## Excerpted records
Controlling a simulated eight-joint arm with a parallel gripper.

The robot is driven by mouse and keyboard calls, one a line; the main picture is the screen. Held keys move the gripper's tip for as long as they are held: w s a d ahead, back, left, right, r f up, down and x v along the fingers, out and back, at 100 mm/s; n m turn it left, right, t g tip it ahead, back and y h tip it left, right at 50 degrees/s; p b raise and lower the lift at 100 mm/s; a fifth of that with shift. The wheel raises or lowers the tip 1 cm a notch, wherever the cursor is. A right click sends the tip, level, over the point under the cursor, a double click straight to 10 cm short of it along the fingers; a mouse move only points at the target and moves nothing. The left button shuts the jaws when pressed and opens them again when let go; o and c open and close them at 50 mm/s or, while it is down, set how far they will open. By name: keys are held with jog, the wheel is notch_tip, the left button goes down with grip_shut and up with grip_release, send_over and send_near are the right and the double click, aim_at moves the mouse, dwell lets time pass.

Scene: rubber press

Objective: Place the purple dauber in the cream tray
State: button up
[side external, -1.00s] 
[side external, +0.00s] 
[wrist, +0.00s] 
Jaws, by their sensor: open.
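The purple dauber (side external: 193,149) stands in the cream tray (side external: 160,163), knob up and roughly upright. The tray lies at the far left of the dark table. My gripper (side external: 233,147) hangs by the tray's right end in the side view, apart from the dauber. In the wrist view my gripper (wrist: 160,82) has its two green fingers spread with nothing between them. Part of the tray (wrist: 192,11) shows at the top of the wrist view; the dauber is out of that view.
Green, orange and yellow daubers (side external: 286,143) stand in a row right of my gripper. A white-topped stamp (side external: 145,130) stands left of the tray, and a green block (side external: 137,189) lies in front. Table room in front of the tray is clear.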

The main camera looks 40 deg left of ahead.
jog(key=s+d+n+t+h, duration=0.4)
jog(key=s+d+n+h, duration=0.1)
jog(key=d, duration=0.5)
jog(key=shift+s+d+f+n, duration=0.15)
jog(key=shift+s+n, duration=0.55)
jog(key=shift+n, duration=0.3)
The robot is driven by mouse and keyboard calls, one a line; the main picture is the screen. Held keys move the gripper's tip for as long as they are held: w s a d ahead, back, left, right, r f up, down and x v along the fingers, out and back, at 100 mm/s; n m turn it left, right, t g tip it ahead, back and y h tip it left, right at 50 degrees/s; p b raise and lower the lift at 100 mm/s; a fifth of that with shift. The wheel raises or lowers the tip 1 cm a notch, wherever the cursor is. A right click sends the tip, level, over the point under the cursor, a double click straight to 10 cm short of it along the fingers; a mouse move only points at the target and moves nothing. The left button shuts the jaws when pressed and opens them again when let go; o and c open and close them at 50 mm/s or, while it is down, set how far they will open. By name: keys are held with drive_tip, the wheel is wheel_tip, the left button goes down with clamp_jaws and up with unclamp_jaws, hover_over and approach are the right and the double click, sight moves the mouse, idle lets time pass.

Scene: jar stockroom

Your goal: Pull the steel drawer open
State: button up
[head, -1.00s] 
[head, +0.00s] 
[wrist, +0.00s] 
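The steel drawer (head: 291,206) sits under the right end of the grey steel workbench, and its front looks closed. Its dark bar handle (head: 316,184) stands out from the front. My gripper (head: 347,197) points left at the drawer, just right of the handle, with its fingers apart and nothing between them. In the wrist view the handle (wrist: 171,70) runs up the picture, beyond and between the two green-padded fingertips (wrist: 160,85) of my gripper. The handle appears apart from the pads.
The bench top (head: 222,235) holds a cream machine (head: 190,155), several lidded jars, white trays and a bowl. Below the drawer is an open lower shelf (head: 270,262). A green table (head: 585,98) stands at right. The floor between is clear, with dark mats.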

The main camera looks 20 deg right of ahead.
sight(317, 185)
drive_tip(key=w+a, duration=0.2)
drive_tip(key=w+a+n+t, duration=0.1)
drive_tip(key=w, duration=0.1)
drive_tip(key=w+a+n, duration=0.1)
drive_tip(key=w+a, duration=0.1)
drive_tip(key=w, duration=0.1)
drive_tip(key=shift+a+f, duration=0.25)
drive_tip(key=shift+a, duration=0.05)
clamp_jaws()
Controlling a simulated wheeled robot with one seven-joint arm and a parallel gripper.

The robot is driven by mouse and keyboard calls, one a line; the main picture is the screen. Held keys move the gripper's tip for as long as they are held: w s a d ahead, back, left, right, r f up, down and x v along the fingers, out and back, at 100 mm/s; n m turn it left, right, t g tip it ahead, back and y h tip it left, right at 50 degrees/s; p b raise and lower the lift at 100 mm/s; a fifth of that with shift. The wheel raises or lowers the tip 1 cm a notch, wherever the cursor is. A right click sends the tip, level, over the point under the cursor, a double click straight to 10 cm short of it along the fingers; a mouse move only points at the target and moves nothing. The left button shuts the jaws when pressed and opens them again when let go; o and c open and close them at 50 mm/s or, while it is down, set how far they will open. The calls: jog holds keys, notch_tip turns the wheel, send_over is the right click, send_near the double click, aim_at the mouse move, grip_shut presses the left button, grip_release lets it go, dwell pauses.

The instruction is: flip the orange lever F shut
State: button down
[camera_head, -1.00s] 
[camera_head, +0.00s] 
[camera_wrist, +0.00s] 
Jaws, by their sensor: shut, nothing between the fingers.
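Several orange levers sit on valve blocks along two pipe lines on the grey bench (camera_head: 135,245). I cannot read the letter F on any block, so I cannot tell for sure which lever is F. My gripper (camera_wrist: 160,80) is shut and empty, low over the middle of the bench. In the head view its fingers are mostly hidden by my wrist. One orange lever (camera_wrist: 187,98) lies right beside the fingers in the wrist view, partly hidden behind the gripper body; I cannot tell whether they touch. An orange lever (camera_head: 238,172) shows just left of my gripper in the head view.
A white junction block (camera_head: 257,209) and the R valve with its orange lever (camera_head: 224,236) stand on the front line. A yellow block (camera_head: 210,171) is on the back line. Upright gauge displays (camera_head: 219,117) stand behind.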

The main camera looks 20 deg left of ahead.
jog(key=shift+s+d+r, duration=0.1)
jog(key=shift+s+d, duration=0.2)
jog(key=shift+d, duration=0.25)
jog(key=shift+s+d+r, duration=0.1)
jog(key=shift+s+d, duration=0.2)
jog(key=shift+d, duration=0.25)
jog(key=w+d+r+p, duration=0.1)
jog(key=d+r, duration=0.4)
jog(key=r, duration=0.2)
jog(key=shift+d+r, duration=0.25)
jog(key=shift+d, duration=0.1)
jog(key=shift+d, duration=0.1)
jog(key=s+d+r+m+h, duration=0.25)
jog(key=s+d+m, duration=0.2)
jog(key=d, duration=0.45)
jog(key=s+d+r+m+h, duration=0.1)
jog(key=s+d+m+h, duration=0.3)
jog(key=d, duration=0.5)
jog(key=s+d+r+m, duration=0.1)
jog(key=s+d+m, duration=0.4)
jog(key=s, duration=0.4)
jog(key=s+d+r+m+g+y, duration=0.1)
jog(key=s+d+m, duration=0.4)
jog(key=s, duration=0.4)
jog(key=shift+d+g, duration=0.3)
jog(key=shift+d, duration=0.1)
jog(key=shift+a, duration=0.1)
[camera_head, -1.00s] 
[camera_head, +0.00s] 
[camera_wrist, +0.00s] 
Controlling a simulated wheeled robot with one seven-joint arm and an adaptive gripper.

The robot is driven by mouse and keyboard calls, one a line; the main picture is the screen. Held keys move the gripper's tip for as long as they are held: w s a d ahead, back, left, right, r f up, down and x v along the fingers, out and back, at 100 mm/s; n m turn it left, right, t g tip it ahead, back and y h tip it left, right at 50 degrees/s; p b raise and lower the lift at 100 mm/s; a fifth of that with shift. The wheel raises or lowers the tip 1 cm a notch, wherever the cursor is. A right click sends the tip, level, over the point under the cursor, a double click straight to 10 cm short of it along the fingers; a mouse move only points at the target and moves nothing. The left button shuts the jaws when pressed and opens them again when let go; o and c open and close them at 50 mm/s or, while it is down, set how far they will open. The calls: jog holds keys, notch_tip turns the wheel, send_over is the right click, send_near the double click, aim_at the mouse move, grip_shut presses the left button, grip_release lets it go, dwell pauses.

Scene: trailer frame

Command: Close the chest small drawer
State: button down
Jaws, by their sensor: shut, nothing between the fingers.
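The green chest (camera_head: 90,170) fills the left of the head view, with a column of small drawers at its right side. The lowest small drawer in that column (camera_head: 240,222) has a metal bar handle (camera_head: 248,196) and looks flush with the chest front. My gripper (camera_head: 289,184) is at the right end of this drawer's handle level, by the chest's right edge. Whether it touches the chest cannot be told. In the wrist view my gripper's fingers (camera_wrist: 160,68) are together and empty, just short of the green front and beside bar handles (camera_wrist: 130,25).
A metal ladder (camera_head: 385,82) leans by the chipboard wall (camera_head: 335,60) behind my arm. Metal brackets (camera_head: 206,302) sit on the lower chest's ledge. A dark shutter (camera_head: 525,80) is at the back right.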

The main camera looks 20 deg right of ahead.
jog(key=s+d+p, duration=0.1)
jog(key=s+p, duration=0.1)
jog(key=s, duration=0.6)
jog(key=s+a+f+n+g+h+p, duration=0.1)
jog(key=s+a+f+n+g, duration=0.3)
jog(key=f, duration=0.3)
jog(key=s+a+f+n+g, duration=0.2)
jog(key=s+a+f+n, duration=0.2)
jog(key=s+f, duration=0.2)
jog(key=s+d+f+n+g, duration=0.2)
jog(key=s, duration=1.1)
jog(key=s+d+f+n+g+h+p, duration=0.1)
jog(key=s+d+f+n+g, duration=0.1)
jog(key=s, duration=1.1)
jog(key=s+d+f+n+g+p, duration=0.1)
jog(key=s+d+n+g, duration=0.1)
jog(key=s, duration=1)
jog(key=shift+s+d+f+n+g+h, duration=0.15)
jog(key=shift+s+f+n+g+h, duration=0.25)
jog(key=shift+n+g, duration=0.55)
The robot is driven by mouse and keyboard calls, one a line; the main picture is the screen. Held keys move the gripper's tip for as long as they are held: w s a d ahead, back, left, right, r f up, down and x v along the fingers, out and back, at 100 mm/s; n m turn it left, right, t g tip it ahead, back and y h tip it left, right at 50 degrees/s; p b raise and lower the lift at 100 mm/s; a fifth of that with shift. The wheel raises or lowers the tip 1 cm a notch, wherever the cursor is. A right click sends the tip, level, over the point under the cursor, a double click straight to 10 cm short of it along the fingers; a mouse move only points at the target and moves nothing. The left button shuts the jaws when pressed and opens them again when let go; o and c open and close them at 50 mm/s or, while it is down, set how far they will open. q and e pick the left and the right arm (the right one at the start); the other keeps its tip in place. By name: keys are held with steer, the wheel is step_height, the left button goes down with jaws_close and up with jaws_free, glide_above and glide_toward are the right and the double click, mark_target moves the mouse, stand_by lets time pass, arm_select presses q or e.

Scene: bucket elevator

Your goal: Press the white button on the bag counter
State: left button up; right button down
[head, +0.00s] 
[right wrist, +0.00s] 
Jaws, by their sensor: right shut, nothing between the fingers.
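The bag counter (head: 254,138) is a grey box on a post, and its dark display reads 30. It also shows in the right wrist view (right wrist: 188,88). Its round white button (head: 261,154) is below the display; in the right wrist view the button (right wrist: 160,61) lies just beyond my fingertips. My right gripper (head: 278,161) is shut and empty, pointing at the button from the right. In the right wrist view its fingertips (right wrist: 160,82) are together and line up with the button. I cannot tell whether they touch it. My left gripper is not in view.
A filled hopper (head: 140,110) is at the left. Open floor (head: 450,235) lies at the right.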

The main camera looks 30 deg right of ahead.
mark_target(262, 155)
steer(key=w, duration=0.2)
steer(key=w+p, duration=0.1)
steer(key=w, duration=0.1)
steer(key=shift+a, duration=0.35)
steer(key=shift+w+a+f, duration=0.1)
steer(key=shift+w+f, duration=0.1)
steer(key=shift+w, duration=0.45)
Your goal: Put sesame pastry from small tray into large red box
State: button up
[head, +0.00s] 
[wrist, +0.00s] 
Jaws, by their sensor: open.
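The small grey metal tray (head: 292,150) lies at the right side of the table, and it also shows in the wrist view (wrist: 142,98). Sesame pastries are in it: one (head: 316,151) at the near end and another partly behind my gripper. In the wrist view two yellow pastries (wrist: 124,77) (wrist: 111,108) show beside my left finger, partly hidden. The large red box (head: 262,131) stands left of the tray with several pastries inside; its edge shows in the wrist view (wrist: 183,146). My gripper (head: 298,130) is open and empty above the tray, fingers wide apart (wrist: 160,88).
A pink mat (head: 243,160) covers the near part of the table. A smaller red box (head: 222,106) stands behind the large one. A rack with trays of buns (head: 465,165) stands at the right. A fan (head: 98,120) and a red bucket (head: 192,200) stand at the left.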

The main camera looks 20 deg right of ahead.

## Directive
Transcribe, word for word, every line from the line with "Scene: jar stockroom" to the line with "and a parallel gripper.", inclusive, and output nothing else.

## Written reply
Scene: jar stockroom

Your goal: Pull the steel drawer open
State: button up
[head, -1.00s] 
[head, +0.00s] 
[wrist, +0.00s] 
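The steel drawer (head: 291,206) sits under the right end of the grey steel workbench, and its front looks closed. Its dark bar handle (head: 316,184) stands out from the front. My gripper (head: 347,197) points left at the drawer, just right of the handle, with its fingers apart and nothing between them. In the wrist view the handle (wrist: 171,70) runs up the picture, beyond and between the two green-padded fingertips (wrist: 160,85) of my gripper. The handle appears apart from the pads.
The bench top (head: 222,235) holds a cream machine (head: 190,155), several lidded jars, white trays and a bowl. Below the drawer is an open lower shelf (head: 270,262). A green table (head: 585,98) stands at right. The floor between is clear, with dark mats.

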The main camera looks 20 deg right of ahead.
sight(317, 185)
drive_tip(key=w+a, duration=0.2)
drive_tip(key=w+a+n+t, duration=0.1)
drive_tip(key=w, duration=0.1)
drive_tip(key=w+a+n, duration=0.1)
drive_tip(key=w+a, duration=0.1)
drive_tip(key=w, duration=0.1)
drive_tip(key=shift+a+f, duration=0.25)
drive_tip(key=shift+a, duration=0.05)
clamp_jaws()
Controlling a simulated wheeled robot with one seven-joint arm and a parallel gripper.

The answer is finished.